Thursday, July 31, 2008

Mental Capacity Threshold has been reached...

The stress of the "Big Project" is kind of over. Well, phase 1. And I was hoping for some downtime or at least some breathing space. I have gotten some of that. It's definitely been less stressful of late. But something I was reading about today really struck me. It was an article on multi-tasking and our ability these days to do it so well, in fact we can barely NOT do it. That really applied to me, I though as I read. And what nasty side-effects occur when one is constantly juggling so many things in the air?

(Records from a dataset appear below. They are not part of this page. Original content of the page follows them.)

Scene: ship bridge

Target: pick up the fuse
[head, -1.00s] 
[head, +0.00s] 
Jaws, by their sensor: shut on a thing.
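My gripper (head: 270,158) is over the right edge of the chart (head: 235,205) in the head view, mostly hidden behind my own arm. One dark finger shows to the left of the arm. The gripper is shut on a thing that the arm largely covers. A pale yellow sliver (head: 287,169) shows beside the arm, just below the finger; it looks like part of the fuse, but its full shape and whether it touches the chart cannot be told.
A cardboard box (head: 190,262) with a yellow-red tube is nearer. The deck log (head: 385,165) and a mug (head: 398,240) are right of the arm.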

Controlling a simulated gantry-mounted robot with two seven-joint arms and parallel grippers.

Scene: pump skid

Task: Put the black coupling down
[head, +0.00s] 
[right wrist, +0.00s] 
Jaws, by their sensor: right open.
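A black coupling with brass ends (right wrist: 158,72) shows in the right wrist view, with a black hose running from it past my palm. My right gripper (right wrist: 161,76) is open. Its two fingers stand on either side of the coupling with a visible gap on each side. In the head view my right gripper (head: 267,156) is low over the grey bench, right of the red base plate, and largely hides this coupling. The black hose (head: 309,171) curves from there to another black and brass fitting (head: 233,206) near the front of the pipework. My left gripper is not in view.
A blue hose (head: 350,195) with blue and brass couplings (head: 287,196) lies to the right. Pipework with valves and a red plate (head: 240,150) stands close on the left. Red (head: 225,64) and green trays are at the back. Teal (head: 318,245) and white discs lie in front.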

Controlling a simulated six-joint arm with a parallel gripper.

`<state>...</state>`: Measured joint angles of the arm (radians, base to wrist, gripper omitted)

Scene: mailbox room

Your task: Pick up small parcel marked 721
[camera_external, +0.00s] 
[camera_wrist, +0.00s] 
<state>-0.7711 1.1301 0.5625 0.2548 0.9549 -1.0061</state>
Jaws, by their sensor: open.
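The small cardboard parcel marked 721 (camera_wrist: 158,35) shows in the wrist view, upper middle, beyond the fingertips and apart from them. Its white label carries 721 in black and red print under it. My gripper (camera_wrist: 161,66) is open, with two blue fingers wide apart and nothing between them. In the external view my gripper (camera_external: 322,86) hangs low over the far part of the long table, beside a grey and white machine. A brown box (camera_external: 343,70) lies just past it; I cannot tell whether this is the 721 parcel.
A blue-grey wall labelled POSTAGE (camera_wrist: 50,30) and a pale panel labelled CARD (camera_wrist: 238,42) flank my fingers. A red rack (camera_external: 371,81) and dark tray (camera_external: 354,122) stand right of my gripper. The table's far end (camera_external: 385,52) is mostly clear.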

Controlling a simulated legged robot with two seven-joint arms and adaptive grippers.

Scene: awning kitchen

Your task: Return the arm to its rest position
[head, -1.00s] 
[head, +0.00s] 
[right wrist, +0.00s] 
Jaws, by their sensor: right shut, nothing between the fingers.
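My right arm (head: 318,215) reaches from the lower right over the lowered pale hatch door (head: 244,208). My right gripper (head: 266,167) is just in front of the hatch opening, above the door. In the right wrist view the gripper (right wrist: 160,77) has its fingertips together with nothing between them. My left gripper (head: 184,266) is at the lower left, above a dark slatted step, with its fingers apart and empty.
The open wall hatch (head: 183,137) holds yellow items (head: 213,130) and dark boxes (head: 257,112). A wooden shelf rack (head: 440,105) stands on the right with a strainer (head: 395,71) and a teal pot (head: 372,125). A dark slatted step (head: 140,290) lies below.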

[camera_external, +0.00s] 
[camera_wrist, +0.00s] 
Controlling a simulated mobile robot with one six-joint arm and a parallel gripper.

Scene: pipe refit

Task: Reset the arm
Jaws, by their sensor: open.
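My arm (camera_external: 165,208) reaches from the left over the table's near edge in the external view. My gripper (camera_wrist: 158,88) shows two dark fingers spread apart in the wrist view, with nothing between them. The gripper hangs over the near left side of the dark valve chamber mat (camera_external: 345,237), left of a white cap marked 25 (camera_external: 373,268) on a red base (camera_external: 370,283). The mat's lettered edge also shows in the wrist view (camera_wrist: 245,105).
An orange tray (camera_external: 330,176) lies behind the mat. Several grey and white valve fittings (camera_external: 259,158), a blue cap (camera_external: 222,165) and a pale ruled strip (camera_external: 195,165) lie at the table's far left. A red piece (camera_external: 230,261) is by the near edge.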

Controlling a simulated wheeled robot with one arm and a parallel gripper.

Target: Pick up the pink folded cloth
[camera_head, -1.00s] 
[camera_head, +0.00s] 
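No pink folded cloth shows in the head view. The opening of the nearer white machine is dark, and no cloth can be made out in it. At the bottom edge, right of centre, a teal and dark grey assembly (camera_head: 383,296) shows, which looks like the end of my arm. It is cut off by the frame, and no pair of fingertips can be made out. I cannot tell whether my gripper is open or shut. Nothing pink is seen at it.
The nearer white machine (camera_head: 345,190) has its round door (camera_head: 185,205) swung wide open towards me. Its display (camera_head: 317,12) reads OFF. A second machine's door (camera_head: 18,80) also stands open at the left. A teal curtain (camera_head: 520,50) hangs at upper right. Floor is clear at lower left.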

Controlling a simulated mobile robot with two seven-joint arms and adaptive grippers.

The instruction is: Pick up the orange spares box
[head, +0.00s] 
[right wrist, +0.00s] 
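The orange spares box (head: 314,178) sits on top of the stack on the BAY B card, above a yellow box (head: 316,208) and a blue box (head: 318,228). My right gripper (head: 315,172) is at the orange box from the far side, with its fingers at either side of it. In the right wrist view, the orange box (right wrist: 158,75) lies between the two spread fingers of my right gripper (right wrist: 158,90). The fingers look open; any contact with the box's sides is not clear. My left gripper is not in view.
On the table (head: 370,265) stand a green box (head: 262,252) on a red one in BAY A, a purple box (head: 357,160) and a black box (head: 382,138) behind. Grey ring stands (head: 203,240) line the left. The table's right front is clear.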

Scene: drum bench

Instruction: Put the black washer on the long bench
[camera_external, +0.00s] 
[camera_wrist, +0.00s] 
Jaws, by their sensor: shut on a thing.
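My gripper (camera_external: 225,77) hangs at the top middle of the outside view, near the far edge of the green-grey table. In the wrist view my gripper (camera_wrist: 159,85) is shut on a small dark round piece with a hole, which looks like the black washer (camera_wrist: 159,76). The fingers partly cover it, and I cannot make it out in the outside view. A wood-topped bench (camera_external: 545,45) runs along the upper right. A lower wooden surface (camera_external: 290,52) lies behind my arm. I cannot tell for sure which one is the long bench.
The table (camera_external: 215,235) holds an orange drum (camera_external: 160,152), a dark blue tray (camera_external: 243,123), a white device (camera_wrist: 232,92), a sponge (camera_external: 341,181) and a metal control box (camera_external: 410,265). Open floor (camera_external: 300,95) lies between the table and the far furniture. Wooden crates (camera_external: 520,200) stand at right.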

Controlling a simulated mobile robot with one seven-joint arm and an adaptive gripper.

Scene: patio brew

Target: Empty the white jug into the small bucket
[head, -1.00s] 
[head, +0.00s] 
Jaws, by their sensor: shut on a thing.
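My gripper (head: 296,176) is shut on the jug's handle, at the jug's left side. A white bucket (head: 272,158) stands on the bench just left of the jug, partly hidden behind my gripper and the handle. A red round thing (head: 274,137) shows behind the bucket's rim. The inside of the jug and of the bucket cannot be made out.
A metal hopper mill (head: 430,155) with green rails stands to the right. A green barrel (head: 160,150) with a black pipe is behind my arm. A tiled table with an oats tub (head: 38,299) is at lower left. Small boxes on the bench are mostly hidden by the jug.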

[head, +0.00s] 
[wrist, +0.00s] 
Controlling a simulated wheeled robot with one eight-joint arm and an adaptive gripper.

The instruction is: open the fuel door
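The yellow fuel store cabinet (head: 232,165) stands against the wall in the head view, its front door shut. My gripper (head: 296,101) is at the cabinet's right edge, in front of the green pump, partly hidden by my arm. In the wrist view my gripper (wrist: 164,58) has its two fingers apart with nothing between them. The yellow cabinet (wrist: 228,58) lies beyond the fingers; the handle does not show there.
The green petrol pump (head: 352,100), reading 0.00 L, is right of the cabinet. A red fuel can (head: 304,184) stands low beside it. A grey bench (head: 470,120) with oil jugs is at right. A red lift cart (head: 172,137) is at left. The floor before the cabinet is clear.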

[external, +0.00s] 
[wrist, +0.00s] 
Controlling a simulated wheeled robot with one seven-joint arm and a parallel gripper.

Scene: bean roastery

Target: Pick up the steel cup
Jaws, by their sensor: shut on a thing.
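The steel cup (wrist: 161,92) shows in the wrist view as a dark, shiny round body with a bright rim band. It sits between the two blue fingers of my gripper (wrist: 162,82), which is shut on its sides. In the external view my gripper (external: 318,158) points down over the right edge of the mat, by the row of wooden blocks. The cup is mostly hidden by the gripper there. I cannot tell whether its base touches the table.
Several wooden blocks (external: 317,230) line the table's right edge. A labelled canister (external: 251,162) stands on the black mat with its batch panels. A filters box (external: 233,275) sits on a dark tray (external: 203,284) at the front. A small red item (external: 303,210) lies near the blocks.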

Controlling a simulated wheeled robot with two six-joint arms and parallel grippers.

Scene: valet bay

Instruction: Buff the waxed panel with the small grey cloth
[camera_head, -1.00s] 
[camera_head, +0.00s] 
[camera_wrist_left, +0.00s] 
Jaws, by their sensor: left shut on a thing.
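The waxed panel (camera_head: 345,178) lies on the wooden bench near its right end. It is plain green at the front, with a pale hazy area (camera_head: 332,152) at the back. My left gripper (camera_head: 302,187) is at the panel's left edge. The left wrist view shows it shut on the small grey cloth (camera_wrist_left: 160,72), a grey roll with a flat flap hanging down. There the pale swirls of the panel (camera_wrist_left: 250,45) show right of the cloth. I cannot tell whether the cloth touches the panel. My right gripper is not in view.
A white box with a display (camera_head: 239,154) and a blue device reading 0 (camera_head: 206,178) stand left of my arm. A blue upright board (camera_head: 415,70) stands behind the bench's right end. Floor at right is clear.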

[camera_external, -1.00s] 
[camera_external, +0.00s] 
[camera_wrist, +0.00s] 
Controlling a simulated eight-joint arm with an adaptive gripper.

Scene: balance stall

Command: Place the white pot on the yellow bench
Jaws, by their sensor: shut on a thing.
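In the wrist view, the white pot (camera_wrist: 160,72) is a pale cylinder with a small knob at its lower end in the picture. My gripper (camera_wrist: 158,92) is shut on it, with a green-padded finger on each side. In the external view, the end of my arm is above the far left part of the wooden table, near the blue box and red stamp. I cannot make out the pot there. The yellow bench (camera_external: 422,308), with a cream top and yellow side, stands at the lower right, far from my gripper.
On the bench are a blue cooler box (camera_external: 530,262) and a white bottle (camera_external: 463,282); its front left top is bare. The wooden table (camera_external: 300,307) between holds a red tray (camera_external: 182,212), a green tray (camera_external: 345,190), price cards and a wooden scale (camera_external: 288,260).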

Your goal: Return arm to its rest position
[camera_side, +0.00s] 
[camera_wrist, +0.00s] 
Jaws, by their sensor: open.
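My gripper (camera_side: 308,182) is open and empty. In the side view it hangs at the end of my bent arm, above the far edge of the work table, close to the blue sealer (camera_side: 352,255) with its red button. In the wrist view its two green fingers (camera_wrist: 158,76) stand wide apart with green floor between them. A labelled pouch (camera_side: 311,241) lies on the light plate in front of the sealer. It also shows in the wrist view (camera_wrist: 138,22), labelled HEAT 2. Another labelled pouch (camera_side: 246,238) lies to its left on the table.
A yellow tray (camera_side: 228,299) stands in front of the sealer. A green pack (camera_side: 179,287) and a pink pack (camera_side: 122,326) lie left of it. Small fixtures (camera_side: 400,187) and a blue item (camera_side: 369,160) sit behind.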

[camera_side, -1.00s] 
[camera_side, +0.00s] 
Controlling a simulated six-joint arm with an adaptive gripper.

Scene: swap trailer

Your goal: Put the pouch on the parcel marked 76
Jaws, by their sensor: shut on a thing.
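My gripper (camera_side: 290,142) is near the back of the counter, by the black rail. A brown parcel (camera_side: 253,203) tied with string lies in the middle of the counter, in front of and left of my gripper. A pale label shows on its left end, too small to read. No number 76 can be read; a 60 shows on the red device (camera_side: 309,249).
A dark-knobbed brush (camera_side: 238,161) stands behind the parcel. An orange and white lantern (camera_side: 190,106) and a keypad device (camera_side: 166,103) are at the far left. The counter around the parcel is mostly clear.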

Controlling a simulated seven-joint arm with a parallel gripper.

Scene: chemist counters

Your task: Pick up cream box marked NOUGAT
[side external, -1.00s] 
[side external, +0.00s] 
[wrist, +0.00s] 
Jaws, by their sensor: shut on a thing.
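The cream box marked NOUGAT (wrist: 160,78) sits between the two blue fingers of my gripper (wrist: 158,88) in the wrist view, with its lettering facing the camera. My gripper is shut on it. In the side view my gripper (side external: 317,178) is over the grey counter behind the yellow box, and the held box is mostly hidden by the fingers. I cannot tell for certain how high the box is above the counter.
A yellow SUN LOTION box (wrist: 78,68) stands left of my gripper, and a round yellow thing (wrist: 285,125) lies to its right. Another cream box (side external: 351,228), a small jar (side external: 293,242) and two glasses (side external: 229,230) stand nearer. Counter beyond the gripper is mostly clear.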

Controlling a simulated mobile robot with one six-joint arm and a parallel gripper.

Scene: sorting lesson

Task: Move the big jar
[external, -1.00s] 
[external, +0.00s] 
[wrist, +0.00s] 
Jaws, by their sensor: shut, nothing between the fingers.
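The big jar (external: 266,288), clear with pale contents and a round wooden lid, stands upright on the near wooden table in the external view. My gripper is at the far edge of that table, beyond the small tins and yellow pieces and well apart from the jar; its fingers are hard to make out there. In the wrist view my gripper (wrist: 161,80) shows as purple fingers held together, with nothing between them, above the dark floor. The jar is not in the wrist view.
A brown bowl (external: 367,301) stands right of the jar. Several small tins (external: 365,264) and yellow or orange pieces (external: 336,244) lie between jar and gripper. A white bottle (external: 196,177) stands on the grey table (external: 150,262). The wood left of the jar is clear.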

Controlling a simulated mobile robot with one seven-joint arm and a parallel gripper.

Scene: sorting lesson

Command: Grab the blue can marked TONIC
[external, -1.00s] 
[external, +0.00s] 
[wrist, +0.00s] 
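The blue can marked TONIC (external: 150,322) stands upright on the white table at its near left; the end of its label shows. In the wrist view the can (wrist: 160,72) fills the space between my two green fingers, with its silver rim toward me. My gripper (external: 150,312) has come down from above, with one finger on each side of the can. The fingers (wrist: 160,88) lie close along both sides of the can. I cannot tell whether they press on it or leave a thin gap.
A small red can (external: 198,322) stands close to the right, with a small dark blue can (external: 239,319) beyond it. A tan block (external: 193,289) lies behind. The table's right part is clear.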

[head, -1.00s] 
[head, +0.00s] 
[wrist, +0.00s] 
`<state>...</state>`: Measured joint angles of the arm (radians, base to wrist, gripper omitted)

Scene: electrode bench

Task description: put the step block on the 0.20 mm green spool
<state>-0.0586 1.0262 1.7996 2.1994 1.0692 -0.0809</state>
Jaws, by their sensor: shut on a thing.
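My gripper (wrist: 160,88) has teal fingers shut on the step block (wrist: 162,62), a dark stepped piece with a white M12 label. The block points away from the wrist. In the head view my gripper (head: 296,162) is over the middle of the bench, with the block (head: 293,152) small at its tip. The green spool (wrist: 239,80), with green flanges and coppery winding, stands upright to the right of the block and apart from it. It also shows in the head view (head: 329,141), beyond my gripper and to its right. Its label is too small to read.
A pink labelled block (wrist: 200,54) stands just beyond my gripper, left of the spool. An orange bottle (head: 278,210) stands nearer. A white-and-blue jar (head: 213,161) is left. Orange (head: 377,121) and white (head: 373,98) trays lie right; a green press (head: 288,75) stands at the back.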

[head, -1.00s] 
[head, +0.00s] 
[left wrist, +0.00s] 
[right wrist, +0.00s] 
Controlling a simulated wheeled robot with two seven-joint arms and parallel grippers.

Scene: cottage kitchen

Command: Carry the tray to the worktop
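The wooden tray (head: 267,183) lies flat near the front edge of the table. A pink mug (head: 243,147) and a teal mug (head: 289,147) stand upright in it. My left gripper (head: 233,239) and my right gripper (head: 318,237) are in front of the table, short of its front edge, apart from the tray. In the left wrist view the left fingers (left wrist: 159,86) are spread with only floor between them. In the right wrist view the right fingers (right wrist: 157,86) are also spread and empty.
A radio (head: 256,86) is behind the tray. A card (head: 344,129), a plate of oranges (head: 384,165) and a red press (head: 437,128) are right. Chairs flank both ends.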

I've determined there are three things that I have suffered from since making multi-tasking my primary operation mode:
1- I am never quiet in my head. Ever. Even when I am simply sitting on a couch, I am making lists and worrying and writing potential grants. I am never in silence. This is not good. I probably see this most clearly in my spiritual walk as I haven't stopped long enough to just BE with God. I kinda run in and run out, crying out for peace all the way. I wonder if fifteen minutes of uninterrupted quiet and sitting would really throw my schedule off that much. No, you're right - it wouldn't.
2- I can't look at people. I can't engage anyone in conversation. I've noticed this horrifying trend most when I sit down for coffee with someone and find I cannot look them in the eye for more than five seconds before my brain starts to disengage and begins making lists. This is bad, who wants to know I'm not really listening but simply sitting in their presence?
3- I don't produce clear thoughts in speaking or writing without much effort. I am not as thorough as I usually am. I am acting as if I am burnt out and can't get past this wall in my head. And maybe my mind is protecting me from burn out by shutting off certain things in order to focus me in on more important ones. I don't know.

So, that's the life of this multi-tasker today. I'm praying I can sit in silence this evening for just 15 minutes; in worship, in prayer, in reading. Just 15 minutes of one task, and nothing else creeping in.

"O God, you are my God; earnestly I seek you; my soul thirsts for you;my flesh faints for you, as in a dry and weary land where there is no water. So I have looked upon you in the sanctuary, beholding your power and glory. Because your steadfast love is better than life, my lips will praise you. So I will bless you as long as I live; in your name I will lift up my hands."